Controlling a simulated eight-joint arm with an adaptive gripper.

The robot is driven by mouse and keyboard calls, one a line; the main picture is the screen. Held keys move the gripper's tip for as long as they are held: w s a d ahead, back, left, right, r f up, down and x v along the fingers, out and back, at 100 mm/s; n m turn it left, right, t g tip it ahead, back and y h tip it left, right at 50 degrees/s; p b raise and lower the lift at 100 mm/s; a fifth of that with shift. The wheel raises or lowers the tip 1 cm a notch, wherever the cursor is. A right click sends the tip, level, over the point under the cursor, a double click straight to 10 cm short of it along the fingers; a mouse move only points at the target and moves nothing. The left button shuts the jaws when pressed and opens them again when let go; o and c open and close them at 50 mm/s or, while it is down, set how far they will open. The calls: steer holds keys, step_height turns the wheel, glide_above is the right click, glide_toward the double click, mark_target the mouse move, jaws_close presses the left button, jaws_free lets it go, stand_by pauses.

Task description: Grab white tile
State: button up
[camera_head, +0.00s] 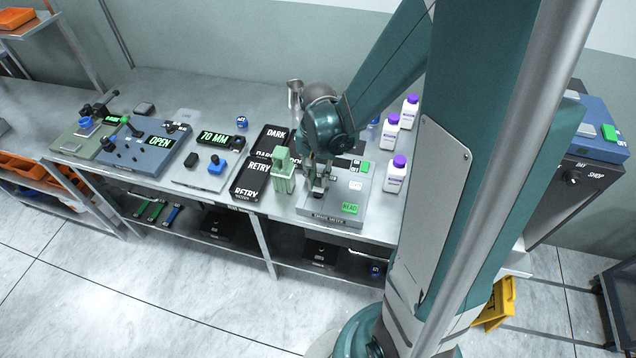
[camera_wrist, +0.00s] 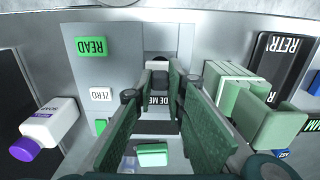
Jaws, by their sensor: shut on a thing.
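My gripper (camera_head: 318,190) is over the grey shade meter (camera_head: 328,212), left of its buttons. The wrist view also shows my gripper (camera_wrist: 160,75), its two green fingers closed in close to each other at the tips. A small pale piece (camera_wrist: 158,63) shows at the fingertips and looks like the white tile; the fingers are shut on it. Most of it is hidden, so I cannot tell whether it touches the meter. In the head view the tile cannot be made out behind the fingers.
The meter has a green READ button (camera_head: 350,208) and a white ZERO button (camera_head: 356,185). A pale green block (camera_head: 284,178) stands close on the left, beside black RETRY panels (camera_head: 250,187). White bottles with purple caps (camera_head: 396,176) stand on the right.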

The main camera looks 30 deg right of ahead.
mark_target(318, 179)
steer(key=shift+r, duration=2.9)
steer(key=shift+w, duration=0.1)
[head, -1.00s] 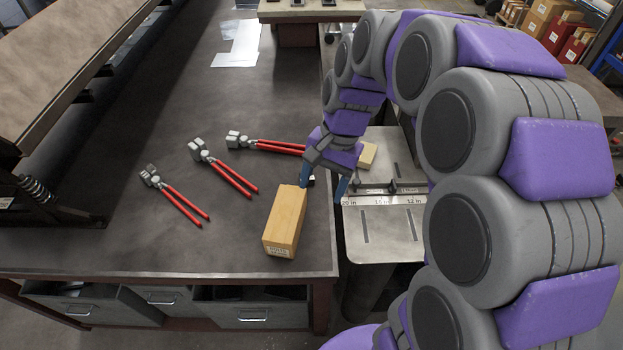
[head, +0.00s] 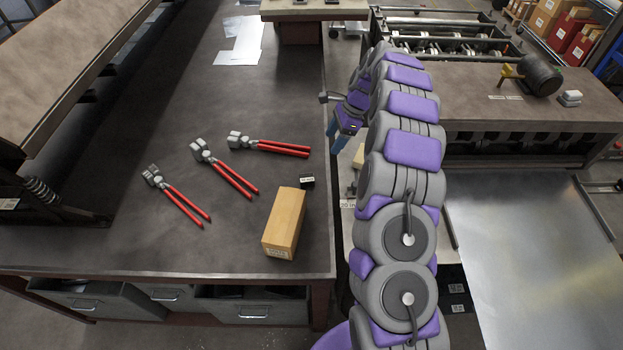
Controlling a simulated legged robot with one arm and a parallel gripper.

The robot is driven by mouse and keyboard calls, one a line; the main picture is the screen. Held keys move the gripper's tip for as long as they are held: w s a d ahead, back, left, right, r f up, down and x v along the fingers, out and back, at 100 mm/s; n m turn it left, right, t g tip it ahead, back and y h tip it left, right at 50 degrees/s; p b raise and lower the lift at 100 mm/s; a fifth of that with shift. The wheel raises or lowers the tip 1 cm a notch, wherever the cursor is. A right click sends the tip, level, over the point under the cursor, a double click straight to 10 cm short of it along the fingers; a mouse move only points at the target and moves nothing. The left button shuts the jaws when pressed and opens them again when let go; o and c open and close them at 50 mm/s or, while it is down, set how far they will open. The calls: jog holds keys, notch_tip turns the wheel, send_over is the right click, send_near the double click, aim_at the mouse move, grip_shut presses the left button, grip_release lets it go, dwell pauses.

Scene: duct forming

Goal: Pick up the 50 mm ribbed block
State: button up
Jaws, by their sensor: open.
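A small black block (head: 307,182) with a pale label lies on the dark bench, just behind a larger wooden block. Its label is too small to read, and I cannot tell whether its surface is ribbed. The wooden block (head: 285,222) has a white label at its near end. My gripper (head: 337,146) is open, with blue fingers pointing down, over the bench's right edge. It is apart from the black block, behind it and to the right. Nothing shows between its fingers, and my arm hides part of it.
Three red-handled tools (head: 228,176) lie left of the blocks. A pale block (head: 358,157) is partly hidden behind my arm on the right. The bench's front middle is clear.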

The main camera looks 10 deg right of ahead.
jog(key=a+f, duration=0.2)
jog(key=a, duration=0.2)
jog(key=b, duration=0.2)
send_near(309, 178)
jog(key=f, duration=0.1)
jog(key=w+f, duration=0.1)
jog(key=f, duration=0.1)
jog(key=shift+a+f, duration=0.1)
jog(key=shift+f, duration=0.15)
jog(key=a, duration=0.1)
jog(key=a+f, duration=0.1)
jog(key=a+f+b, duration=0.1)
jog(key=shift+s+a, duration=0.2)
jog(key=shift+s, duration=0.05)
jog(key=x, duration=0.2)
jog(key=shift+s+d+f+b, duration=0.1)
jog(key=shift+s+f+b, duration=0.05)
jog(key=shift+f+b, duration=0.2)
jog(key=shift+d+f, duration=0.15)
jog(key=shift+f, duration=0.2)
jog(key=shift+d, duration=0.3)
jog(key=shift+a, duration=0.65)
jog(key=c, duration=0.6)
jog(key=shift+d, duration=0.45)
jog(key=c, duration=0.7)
————————
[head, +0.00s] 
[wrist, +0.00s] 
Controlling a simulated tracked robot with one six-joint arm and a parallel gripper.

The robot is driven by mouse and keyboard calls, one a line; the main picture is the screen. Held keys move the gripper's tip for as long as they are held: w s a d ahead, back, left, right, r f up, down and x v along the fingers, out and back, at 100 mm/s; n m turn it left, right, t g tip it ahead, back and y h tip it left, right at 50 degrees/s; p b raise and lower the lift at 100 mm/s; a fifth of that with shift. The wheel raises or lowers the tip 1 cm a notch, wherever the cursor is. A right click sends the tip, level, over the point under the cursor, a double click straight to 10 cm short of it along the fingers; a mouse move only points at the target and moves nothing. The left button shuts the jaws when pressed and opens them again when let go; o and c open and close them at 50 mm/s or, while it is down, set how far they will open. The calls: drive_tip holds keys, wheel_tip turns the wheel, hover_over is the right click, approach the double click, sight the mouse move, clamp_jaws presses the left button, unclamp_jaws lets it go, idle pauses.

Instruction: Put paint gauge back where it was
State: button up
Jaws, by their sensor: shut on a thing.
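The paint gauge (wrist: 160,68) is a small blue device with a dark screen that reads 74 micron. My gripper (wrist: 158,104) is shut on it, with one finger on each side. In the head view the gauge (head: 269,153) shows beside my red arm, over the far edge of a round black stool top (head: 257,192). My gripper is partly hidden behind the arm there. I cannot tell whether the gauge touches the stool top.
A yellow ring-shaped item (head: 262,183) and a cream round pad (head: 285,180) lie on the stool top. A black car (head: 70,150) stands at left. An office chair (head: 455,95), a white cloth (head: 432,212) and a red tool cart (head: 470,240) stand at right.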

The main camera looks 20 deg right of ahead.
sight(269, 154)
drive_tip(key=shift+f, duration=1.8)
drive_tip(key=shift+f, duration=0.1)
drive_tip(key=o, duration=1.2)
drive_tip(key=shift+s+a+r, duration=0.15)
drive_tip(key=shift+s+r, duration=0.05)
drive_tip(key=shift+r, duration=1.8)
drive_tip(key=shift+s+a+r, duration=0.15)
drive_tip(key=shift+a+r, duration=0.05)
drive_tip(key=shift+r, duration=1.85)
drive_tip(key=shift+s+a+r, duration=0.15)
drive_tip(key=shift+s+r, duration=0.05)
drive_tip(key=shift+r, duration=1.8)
————————
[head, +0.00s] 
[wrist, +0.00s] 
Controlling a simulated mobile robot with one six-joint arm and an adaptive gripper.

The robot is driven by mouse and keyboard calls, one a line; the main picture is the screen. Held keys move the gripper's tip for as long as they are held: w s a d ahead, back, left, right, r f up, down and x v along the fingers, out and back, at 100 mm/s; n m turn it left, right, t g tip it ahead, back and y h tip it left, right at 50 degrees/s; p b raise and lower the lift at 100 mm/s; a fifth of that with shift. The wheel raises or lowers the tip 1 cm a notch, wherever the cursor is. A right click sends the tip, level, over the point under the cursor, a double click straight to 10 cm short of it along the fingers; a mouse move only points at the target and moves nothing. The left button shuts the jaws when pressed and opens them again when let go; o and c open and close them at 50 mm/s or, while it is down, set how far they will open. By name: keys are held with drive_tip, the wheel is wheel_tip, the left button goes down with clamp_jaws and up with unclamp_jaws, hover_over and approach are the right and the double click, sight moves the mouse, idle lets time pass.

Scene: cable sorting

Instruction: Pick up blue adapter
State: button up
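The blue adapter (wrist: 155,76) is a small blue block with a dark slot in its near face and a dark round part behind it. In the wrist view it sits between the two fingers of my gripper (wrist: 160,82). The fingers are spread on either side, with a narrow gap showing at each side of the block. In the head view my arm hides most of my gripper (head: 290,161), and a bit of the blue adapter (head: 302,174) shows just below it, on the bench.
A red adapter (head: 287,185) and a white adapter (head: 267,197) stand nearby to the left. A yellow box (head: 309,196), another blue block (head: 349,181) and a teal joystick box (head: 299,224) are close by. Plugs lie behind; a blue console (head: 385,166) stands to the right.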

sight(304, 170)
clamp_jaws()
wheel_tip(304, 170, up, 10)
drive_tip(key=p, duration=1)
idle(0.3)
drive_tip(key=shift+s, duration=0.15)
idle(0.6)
————————
## TASK OBJECTIVE
In the records above, find each line that holds the word "simulated"; copy all such lines.

## WRITTEN RESPONSE
Controlling a simulated eight-joint arm with an adaptive gripper.
Controlling a simulated legged robot with one arm and a parallel gripper.
Controlling a simulated tracked robot with one six-joint arm and a parallel gripper.
Controlling a simulated mobile robot with one six-joint arm and an adaptive gripper.

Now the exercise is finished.